One technical restriction is that the test suite or benchmark must not depend on the library within the same package, but must instead use the source files directly. Otherwise there would genuinely be a cycle.

Now in general when we have multiple components in a .cabal file we want them to all use the same versions of their dependencies. It would be deeply confusing if a library and an executable within the same package ended up using different versions of some dependency that might have different behaviour. Cabal has always enforced this, and we’re not relaxing it now. The rule is that if there are dependencies of a test suite or benchmark that are not shared with the library or executable components in the package, then we are free to pick different versions for those than we might pick elsewhere within the same solution.

As another example – that’s nothing to do with cycles – we might pick different versions of QuickCheck for different test suites in different packages (though only where necessary). This helps with the problem that one old package might require QuickCheck == 2.5.* while another requires QuickCheck == 2.8.*. But it’d also be a boon if we ever went through another major QC-2 vs QC-3 style of transition. We would be able to have both QC-2 and QC-3 installed and build each package’s test suite against the version it requires, rather than freaking out that they’re not the same version.

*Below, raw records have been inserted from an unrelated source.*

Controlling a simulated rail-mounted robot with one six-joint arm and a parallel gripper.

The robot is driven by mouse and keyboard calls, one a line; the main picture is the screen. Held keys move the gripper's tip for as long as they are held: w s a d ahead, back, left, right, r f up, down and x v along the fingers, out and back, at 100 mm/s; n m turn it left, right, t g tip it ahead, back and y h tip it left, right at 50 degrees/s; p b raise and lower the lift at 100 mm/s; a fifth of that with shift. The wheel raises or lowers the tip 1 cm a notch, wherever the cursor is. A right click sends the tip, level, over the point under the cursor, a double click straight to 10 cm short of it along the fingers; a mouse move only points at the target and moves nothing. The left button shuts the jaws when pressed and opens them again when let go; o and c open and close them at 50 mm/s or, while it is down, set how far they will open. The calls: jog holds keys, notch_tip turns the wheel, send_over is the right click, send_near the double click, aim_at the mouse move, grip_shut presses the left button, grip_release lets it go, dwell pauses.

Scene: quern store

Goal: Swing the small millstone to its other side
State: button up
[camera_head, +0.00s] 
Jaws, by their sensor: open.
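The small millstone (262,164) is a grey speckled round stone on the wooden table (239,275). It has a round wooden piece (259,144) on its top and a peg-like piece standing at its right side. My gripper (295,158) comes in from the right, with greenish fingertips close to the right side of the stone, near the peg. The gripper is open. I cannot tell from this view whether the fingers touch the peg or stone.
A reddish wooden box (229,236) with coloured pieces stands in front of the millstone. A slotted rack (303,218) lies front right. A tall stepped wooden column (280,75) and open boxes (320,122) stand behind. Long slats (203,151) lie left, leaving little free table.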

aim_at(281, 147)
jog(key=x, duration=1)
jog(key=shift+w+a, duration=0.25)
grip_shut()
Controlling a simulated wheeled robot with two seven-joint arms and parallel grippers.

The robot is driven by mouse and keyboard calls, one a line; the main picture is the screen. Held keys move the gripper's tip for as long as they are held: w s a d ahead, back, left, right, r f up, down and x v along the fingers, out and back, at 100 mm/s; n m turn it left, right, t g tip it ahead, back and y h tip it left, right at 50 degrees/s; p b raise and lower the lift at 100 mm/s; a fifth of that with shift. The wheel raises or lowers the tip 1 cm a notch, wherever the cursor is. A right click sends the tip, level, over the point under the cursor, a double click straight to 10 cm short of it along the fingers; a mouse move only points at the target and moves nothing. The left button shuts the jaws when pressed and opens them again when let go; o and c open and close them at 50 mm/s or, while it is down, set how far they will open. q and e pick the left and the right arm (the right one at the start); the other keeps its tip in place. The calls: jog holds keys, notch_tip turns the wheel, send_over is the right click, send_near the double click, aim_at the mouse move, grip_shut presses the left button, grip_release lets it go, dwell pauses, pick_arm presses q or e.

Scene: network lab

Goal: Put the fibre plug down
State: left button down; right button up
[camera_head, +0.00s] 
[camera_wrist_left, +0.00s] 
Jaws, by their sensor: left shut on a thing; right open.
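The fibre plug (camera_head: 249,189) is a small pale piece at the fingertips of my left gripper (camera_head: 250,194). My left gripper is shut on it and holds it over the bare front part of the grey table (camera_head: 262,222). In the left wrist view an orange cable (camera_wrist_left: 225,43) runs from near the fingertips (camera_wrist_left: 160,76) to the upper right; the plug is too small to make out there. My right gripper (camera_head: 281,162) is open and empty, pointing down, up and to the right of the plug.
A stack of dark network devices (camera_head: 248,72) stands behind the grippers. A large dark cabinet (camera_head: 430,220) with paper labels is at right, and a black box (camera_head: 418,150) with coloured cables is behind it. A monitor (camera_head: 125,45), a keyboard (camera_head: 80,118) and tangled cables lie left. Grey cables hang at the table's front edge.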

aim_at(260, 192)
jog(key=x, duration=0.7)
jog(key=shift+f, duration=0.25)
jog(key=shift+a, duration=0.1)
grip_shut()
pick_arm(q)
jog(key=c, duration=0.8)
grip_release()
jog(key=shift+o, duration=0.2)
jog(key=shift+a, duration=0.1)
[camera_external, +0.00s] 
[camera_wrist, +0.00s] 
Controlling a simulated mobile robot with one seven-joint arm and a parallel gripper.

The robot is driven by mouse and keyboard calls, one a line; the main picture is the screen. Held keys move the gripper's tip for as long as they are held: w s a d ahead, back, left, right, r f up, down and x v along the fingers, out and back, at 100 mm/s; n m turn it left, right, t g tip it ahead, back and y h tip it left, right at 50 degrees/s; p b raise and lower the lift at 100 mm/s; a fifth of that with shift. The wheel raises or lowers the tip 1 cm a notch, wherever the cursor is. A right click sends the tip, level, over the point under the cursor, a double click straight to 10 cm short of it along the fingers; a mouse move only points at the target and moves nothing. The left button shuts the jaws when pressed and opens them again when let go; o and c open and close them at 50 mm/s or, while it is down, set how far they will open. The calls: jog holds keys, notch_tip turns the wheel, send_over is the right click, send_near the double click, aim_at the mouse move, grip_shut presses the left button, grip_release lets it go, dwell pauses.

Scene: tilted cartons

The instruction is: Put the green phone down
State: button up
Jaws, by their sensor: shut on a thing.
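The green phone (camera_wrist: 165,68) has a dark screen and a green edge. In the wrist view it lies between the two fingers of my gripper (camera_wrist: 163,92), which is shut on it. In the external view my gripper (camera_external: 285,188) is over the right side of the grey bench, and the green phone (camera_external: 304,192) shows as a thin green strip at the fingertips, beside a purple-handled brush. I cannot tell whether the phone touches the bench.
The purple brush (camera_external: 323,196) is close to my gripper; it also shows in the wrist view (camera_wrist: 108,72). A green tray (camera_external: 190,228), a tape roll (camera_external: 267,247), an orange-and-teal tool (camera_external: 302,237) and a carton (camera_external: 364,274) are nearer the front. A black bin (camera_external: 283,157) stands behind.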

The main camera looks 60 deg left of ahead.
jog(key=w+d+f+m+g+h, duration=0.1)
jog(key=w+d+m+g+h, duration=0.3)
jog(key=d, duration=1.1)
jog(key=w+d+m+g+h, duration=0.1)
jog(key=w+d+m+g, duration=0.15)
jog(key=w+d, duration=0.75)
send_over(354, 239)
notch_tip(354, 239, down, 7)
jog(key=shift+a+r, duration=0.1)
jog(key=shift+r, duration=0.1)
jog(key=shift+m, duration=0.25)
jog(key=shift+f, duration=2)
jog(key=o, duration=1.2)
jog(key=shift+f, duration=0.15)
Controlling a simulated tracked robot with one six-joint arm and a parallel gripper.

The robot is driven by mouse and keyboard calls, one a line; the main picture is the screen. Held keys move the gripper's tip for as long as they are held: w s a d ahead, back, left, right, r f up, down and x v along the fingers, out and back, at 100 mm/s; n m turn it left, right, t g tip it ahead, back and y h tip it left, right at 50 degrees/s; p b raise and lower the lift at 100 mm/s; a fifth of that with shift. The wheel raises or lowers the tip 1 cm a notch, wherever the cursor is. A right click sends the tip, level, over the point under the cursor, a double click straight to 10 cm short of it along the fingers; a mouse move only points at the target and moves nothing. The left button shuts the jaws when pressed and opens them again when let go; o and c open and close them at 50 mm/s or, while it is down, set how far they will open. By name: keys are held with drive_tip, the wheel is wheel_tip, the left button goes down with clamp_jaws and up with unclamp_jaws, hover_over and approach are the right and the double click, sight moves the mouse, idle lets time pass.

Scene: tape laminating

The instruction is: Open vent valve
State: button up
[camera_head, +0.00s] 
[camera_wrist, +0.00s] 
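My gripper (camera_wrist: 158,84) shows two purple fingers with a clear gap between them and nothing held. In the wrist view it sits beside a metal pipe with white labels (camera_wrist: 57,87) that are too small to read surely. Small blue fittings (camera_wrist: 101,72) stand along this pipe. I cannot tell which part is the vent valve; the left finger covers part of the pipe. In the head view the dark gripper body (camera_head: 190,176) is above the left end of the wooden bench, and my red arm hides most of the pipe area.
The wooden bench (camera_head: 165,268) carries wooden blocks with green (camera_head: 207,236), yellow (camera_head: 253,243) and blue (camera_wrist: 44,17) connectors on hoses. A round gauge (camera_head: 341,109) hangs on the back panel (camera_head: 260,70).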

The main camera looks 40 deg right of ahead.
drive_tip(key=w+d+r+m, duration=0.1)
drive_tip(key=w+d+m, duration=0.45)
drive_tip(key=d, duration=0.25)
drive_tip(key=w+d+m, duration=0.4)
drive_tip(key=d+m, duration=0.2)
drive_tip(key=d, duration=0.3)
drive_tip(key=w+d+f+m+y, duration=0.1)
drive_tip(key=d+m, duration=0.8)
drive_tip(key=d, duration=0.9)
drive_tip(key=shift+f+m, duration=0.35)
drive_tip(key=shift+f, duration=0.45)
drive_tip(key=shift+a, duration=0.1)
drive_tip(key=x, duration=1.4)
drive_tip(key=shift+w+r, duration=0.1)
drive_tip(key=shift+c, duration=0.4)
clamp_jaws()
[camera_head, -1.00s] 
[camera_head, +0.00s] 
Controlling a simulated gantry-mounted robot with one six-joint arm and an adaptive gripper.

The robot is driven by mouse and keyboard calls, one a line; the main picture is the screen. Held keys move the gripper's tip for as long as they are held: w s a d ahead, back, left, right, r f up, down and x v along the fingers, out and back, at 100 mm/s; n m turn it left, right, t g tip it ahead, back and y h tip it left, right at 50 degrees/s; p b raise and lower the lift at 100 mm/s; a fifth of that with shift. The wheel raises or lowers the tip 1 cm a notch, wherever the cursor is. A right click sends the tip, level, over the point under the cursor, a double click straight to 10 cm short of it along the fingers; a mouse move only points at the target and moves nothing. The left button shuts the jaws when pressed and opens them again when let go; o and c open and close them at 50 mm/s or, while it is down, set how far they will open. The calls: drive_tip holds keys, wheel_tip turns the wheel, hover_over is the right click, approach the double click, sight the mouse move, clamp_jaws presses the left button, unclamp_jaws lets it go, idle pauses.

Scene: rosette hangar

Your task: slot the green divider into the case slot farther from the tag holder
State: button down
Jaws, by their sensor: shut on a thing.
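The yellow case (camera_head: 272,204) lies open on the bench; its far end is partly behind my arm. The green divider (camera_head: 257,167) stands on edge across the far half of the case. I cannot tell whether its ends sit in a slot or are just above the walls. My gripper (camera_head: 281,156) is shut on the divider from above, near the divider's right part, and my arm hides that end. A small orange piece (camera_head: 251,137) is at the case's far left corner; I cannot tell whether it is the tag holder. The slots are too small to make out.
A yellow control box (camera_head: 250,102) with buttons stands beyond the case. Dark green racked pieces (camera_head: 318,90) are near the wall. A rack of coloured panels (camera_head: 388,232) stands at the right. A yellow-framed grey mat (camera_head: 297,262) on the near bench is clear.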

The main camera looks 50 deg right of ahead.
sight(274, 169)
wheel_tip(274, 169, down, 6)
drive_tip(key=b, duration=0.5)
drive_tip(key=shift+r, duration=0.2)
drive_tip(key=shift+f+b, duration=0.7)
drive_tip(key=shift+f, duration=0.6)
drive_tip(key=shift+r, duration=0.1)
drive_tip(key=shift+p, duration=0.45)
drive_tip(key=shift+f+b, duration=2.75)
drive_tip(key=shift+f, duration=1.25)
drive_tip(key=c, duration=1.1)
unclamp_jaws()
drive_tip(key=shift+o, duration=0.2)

Private dependencies in general

Technically, this work opens the door to allowing private dependencies more generally. We’re not pursuing that at this stage, in part because it is not clear that it’s actually a good idea in general.

Mark Lentczner has pointed out the not-unreasonable fear that once you allow multiple versions of packages within the same solution it will in practice become impossible to re-establish the situation where there is just one version of each package, which is what distros want and what most people want in production systems.

So that’s something we should consider carefully as a community before opening those flood gates.